● STATED TASK:
Repeat the lines exactly from the line that contains "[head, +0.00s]" through the line that contains "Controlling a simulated"; leave images out and add nothing.

● AVAILABLE DATA:
----------------

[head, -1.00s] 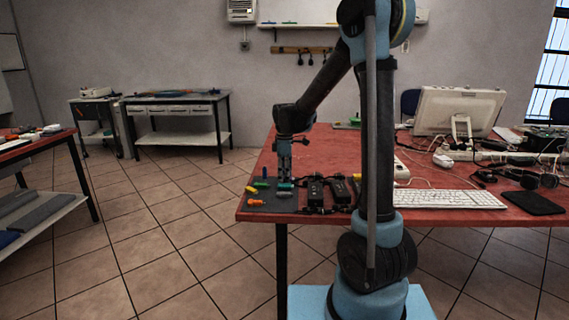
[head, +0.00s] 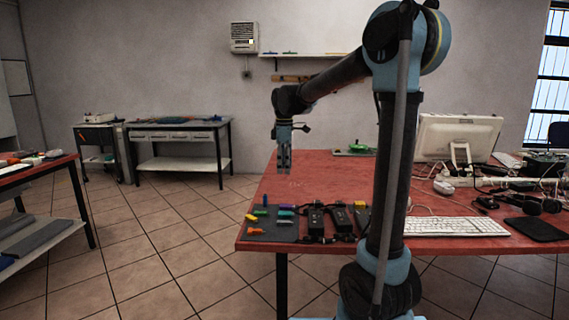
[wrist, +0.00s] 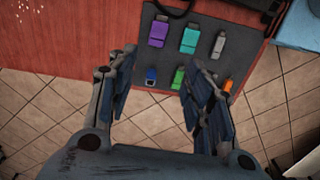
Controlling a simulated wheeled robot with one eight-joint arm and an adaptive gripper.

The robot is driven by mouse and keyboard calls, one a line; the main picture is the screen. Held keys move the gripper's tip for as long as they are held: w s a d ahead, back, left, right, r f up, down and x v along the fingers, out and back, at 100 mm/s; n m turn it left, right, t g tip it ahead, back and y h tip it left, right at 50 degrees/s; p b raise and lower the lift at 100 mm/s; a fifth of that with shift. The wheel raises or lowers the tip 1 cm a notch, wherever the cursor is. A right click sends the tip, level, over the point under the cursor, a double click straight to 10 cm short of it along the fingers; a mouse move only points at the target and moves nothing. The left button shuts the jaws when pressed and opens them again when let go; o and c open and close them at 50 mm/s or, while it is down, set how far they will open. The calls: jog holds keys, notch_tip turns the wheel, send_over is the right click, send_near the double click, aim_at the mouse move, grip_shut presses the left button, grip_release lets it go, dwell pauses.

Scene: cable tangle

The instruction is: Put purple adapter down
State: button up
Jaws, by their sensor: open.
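The purple adapter (wrist: 158,31) lies on the dark grey mat (wrist: 243,52) in the wrist view, beside a teal adapter (wrist: 190,40). In the head view it shows small near the mat's right side (head: 287,206). My gripper (head: 284,170) is raised above the table, over the mat's far side. Its fingers are spread with nothing between them, also in the wrist view (wrist: 160,65). The purple adapter is apart from both fingers.
Green (wrist: 178,80), blue (wrist: 151,76) and orange (wrist: 228,85) pieces also lie on the mat. Black power bricks (head: 340,219) and a white keyboard (head: 455,227) are to its right. The red table (head: 330,170) is clear behind the mat.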

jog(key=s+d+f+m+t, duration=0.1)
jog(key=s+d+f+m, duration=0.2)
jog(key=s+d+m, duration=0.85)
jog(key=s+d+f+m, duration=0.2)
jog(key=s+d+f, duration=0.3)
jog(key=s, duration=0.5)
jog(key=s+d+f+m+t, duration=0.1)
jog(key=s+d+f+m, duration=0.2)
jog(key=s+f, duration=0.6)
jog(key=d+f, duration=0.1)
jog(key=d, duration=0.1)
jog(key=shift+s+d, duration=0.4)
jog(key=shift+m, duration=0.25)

----------------

● ANSWER BELOW:
[head, +0.00s] 
[wrist, +0.00s] 
Controlling a simulated wheeled robot with one eight-joint arm and an adaptive gripper.

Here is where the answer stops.